◆ What this task involves: Find the lines holding the word "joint" and collect them.

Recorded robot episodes
══════

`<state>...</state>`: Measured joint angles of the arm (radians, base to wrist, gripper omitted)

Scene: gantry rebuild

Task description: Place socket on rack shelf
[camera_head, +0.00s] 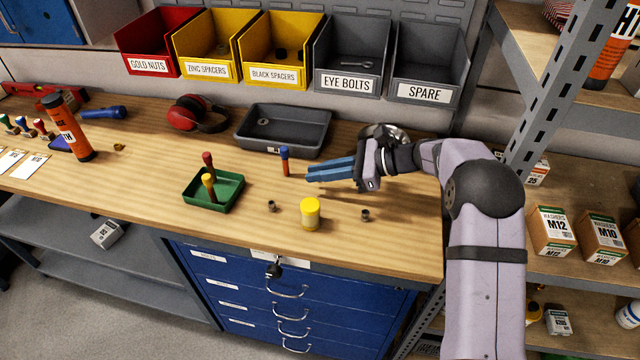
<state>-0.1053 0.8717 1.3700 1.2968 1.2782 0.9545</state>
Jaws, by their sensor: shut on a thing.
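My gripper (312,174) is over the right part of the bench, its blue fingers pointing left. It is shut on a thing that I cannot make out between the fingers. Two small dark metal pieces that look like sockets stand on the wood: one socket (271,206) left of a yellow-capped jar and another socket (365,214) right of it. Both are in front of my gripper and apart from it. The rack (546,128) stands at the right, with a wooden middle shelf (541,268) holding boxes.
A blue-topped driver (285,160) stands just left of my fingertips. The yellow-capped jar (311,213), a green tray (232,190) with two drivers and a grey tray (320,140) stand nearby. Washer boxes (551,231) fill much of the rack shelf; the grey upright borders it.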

══════

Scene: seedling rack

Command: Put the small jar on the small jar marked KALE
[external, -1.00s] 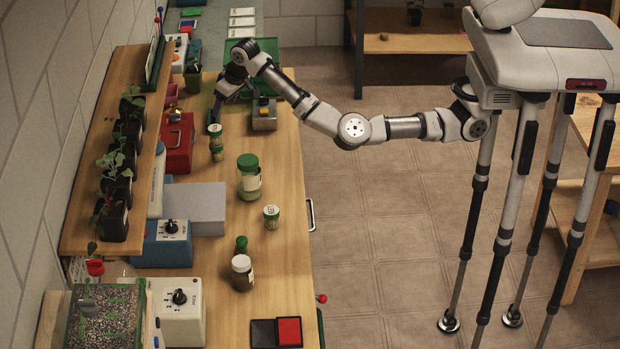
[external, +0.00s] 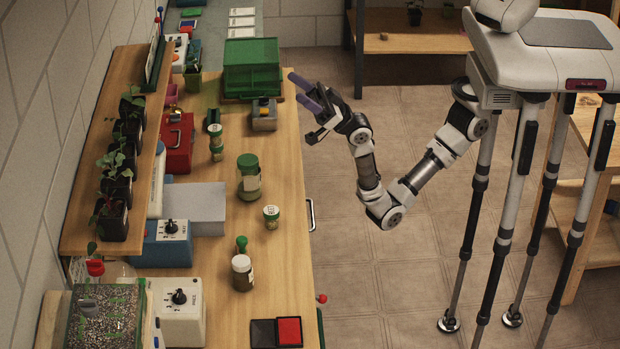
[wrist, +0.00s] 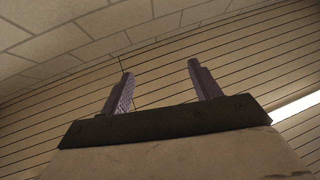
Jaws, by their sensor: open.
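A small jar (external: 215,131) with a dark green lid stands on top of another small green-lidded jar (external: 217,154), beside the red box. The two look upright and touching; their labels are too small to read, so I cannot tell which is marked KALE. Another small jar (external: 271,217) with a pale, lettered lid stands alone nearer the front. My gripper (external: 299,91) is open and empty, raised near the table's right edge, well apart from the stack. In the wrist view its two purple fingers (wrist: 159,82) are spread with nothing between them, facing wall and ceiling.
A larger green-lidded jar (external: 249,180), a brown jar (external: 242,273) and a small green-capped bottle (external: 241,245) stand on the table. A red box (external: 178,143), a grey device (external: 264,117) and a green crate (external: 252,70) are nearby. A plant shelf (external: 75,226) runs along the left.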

══════

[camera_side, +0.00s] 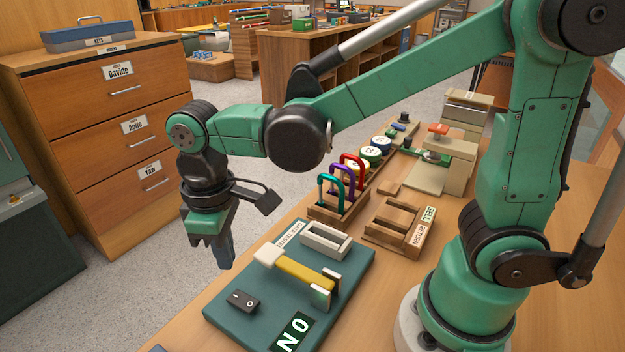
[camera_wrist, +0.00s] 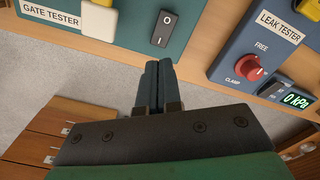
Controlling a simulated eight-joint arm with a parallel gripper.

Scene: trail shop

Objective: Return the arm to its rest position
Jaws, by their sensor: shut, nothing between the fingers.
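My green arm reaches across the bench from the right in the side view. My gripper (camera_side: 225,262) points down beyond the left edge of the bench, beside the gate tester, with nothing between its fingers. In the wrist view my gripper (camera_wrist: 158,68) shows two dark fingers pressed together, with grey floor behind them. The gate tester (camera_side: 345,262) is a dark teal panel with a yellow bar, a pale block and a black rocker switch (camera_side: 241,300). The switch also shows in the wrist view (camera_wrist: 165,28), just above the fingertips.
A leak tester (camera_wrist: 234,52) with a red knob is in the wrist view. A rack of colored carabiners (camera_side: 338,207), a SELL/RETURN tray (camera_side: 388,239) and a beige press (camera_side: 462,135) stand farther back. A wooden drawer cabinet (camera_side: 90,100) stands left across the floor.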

══════

◆ Written response:
`<state>...</state>`: Measured joint angles of the arm (radians, base to wrist, gripper omitted)
Controlling a simulated eight-joint arm with a parallel gripper.

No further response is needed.